← Quora archive  ·  2010 Nov 29, 2010 12:27 PM PST

Question

In the United States, are the rich paying enough taxes?

Answer

There are more actual facts here than the polarized left/right leaning answers suggest. Look at this excellent 2002 piece by Krugman in the NYT.

http://bit.ly/dS7gEt

Short answer: yes, they pay too little, and it is not entirely a matter of ideological opinion, but a conclusion based on benchmarking against historical levels about which we have data about the consequences. We are now back at Robber Baron era levels of income inequality, which most people agree, did not have healthy consequences in an objective sense.

Income inequality is not just a question of who deserves how much and whether the world is/should be "fair" and Ayn Randish OR communist rhetoric. There are predictable correlations between income inequality and economic performance, social stability, crime etc. Too low (communism) and too high (predatory capitalism) are both massively damaging in an almost objective sense. The trick is to find the right level...

In modeling income inequality correctly, you also need to account for, and adjust for, the fact that taxation policy is figured out under conditions of extreme moral hazard. Neither the rich, nor the poor, are saints. Whoever dominates the policy-making will put in at least some bias to favor themselves.

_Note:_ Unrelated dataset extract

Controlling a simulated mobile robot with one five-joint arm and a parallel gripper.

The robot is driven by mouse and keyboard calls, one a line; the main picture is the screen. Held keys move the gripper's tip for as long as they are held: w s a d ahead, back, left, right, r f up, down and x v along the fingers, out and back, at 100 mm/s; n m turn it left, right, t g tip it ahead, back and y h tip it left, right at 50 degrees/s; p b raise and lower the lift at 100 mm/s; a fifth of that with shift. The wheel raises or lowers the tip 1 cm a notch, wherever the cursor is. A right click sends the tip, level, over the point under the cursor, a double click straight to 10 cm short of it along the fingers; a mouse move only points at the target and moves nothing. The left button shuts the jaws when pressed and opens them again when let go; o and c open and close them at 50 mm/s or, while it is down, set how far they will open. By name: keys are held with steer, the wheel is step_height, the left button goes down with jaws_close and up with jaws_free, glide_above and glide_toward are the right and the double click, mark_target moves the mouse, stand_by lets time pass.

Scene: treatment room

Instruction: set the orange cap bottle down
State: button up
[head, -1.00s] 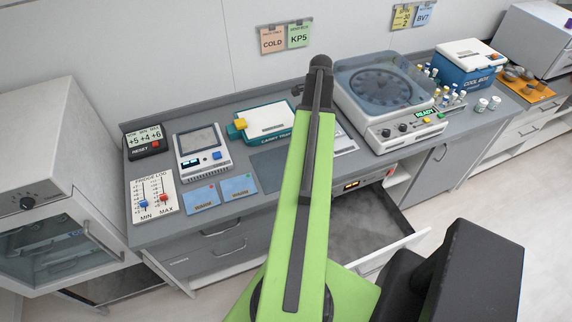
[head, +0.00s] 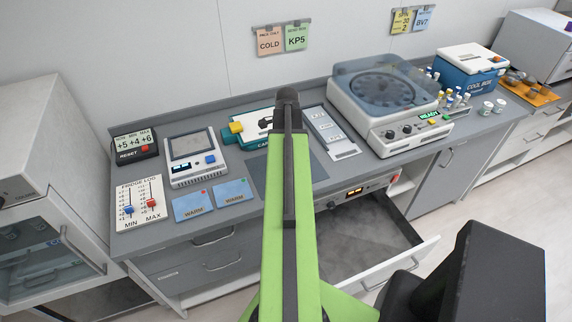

A few rare people like Warren Buffet may loudly assert that they aren't being taxed enough (he did this at some point), but most rich people will use their moral-hazard levers (campaign contributions etc.) to their advantage.

The poor are not much better. A few poor people may proclaim, despite their personal destitution, that hardworking entrepreneur millionaires deserve their riches. Most will attempt to whine their way to a hand out if they can.

If the poor find the right moral-hazard levers (currently they don't have many), they'll find ways to make themselves better off, in ways ranging from sending the rich to the guillotine, to looting during a riot, to trying to keep houses that they can't afford the mortgage payments on. You only have to look at historical periods like when the citizenry of Rome with their free bread, or when the poor in Britain were benefiting alongside the rich in the "let's loot the colonies" 17th/18th centuries, to realize that the poor don't exactly complain when they are allowed to join in predatory regimes.

Funny how all policy questions become somewhat easier when you base your model on the idea that all humans are flawed and slightly evil. Step 1 to thoughtful analysis of any policy question is nearly always to make the moral high ground off limits to all parties. Except in extreme cases like slavery, nobody is any more moral than anybody else.